* Start Records for the exercise *

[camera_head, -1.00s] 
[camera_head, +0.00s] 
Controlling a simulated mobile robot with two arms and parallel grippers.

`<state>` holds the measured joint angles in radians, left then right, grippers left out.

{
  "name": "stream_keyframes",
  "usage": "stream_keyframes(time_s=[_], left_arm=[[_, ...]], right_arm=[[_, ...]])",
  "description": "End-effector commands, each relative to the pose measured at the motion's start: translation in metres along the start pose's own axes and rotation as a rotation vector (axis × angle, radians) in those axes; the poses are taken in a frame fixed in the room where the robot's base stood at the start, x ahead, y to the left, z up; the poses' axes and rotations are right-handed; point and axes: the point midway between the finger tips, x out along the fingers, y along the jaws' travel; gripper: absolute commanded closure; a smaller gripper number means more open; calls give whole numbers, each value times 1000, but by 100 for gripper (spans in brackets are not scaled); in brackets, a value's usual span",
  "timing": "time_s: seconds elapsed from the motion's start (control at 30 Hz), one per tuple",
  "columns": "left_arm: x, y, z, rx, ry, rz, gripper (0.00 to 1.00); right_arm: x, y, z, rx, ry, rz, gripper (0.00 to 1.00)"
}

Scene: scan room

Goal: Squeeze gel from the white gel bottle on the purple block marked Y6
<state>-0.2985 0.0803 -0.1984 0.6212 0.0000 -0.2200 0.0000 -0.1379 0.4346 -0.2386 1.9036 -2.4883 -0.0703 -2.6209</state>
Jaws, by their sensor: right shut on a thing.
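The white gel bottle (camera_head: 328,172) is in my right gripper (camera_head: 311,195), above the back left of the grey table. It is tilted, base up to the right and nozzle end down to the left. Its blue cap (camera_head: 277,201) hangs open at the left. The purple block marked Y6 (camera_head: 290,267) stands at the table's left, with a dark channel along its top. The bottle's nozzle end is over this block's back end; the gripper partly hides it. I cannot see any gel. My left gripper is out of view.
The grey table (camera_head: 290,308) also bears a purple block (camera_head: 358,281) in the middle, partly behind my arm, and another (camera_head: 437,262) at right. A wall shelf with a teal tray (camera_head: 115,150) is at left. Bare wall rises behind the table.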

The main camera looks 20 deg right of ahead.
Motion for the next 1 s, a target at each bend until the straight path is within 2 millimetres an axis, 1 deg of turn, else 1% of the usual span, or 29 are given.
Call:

* End Records for the exercise *
* Start Records for the exercise *

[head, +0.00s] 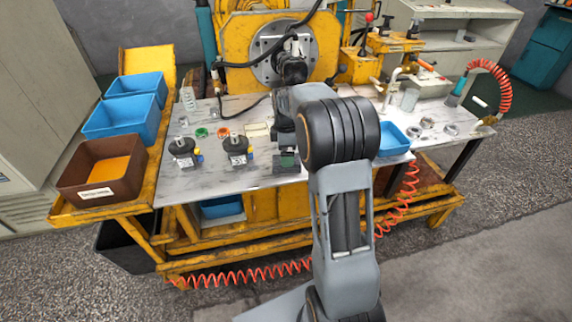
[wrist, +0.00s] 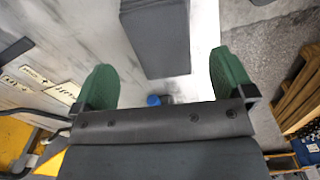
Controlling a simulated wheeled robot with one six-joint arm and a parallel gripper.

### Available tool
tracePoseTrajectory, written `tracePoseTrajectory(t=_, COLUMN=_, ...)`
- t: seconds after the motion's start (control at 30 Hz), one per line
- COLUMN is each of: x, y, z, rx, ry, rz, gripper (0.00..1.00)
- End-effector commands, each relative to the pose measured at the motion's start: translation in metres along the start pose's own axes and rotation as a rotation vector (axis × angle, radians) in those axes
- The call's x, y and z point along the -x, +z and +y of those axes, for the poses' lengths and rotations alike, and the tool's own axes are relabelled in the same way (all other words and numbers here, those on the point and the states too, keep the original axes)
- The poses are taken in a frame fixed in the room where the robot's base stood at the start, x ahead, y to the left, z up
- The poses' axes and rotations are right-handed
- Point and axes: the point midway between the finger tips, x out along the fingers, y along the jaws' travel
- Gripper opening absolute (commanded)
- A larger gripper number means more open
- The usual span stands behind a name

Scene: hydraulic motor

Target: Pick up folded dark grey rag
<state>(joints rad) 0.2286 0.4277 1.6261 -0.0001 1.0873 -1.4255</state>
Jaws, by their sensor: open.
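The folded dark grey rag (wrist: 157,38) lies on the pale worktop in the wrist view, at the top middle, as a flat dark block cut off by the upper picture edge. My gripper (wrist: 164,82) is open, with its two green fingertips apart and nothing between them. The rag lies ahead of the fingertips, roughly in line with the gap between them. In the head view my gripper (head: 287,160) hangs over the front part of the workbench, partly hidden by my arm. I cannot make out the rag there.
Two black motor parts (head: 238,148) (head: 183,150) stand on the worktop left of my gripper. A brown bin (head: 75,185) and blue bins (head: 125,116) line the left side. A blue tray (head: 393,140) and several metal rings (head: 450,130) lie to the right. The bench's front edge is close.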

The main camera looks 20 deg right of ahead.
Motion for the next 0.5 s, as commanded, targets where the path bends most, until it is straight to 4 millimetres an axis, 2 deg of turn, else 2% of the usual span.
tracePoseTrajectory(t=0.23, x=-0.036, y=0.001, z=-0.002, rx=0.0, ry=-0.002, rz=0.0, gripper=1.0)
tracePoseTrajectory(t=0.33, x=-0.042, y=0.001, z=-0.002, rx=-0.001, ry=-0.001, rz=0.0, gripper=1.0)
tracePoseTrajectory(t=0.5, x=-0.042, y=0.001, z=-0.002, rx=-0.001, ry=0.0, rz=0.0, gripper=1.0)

* End Records for the exercise *

Requirements: Of all the entries above, repeat only the lines from the line that has "- The poses'" to the line that has "<state>(joints rad) 0.2286", both lines included, exactly.

The output:
- The poses' axes and rotations are right-handed
- Point and axes: the point midway between the finger tips, x out along the fingers, y along the jaws' travel
- Gripper opening absolute (commanded)
- A larger gripper number means more open
- The usual span stands behind a name

Scene: hydraulic motor

Target: Pick up folded dark grey rag
<state>(joints rad) 0.2286 0.4277 1.6261 -0.0001 1.0873 -1.4255</state>

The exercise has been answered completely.